> _The problem_
Below are entries. Copy exactly the lines running from the line that holds "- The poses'" to the line that holds "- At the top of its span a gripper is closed", with both ends included.

Data entries

--------

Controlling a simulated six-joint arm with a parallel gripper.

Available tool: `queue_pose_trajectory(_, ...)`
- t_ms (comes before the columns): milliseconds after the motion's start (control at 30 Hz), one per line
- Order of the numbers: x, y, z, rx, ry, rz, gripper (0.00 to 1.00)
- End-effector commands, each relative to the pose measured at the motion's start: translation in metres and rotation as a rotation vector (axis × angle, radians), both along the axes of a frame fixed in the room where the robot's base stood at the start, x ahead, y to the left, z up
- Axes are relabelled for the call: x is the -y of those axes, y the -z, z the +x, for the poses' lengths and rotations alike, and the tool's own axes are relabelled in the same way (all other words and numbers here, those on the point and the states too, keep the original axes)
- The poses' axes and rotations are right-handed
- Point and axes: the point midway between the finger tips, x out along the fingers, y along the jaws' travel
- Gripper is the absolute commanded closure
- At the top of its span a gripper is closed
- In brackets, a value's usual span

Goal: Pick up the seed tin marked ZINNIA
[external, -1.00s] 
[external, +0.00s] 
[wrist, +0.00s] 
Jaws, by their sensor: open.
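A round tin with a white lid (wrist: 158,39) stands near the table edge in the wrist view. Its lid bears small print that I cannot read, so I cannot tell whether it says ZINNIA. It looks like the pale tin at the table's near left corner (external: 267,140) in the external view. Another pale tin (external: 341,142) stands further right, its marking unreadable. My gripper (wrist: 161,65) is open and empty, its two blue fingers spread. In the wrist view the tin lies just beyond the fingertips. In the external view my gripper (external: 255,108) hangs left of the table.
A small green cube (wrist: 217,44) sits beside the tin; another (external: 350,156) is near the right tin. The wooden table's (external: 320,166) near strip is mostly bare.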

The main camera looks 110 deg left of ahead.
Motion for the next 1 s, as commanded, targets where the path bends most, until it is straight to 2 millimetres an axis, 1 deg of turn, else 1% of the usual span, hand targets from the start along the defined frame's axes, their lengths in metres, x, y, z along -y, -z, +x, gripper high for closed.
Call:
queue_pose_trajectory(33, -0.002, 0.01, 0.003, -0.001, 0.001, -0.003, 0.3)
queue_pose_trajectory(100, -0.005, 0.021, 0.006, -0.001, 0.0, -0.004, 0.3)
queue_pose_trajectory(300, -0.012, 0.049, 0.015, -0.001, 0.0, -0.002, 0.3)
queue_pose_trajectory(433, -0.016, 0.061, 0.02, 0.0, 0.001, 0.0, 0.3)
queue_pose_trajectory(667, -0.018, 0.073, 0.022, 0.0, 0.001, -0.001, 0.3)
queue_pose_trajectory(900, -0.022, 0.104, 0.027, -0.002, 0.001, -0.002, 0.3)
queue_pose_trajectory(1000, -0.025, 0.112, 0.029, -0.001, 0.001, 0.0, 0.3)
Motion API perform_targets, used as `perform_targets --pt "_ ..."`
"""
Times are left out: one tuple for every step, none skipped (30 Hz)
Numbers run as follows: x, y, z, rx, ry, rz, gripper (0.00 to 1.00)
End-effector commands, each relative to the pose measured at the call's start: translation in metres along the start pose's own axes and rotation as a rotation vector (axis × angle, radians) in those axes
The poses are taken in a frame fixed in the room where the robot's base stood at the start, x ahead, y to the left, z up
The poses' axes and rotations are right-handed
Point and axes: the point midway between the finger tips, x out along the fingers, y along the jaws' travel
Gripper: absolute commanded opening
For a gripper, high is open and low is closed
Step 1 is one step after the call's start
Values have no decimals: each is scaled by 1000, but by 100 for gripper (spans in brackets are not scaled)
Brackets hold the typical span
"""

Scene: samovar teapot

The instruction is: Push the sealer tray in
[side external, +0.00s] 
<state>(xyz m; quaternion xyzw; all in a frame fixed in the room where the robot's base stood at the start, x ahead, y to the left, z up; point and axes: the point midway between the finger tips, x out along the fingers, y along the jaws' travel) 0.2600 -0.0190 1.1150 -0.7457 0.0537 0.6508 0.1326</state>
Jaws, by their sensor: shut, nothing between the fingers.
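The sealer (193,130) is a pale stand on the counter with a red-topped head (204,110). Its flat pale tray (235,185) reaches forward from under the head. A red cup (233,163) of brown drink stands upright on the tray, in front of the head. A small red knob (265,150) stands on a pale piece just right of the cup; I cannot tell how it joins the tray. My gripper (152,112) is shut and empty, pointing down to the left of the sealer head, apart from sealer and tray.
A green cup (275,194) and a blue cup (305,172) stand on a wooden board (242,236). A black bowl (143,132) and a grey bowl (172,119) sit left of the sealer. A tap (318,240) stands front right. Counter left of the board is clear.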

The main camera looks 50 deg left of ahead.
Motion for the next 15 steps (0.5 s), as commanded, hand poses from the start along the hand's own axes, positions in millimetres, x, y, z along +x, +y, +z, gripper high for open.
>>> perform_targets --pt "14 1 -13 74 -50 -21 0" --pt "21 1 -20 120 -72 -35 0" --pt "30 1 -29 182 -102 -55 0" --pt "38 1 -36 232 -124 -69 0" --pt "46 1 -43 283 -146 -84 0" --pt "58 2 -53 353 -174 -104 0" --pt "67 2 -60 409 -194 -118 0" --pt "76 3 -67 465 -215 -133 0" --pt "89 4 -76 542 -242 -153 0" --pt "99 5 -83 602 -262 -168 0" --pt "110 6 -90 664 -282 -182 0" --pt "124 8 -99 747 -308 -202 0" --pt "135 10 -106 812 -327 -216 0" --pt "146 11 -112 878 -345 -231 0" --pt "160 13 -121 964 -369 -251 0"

--------

> _Final result_
- The poses' axes and rotations are right-handed
- Point and axes: the point midway between the finger tips, x out along the fingers, y along the jaws' travel
- Gripper is the absolute commanded closure
- At the top of its span a gripper is closed

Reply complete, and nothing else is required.